十一月二十八日(月曜日)。夜明けまでは遠いもののぐっすり眠れて、起き出している。きのうは、まったく久しぶりに卓球クラブの練習へ出向いた。身体不自由の妻の世話係や、自分自身のままならない日常生活などのゆえに、気分の滅入りに遭って出向きは、長く沙汰止みになっていた。男女高齢の仲間たちは、みな元気よく集っていた。世の中のご多分に漏れず、男性陣の数や元気の良さを凌いで、女性陣の多さと元気溌剌ぶりが目立った。私は、男性陣の負け姿を真面(まとも)にさらけ出すかのように、疲れ果てた。ところが疲れは、ありがたい副次効果をもたらした。すなわち疲れは、これまた久しぶりに、ぐっすり眠れた心地良さを恵んだ。やはり適当な運動は、憂鬱気分の癒しには効果覿面のカンフル剤になる。
私の場合、実際には後ろ髪を掴まれて引かれる残り毛はない。それでも、「後ろ髪を引かれる思い」に苛(さいな)まれた。
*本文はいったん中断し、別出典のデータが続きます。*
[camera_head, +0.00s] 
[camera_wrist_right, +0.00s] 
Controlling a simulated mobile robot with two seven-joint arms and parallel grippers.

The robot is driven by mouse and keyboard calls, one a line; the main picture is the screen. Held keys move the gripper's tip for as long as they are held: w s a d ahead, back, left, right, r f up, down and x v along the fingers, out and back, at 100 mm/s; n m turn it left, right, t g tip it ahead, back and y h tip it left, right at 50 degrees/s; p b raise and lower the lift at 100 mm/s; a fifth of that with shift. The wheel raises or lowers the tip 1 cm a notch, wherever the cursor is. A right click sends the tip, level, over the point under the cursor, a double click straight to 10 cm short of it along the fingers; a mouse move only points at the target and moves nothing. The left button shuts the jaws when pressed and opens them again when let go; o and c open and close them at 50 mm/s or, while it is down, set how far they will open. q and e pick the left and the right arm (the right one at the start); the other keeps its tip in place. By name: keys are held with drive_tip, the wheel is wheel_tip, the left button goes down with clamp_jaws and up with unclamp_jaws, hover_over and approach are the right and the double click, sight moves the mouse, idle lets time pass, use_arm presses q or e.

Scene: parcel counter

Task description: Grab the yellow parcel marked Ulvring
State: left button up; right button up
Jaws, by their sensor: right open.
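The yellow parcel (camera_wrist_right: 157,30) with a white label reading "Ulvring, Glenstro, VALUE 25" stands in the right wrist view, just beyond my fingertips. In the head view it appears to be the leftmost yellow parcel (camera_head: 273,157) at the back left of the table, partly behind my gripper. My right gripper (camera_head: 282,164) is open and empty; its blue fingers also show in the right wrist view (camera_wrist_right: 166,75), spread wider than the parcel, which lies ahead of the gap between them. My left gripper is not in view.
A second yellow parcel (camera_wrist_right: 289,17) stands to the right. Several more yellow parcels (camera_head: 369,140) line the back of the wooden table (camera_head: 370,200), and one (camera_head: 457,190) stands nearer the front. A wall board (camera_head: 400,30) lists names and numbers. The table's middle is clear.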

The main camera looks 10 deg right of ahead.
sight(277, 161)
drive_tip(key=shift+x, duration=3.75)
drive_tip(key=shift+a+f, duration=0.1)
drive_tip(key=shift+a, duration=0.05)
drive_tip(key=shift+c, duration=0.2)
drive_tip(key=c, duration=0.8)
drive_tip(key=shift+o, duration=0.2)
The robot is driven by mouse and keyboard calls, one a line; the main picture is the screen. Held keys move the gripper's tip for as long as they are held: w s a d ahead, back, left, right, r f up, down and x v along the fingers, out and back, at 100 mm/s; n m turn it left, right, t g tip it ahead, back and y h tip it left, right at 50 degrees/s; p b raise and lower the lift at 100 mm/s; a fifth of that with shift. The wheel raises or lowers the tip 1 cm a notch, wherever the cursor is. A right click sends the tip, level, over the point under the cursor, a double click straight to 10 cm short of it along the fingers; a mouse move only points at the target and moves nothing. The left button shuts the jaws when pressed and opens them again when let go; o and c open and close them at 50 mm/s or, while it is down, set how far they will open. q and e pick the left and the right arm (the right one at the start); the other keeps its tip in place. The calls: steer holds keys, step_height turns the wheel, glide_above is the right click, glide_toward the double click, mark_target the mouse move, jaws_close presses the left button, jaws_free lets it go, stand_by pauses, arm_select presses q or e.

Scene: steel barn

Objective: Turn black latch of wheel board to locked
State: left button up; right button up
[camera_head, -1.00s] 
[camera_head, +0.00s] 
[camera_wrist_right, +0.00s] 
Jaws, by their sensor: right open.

それは、共に卓球好きの妻を茶の間に置いてきぼりにして、ひとり出向く切なさであった。私は疲れたとはいえ、久しぶりの卓球の快さに浸っていた。しかしながらこの言葉や表情は、茶の間の妻にたいしては、憚(はばか)れるところがある。もちろん、大袈裟なまがいものの「武士の情け」というより、配偶者としての僅かばかりの真摯な心くばりである。「偕老同穴(かいろうどうけつ)」を謳(うた)う労(いた)わりにあっては、案外、この程度でいいのかもしれない。いや、私には、この程度しかできない。ところが妻は、「パパ。少ないよ!」と言って、目を剝くであろう。だけどそれは、妻の欲張りでもある。
夜明けはまだ遠く、夜の静寂(しじま)にある。しかし、寝床にとんぼ返りをするまでもなく、両目玉はぱっちりと開いて、脳髄は水晶玉のように透明に冴えている。永眠ではなく、生きる日常生活にあって、ぐっすり眠れることは、人生幸福の確かな一つである。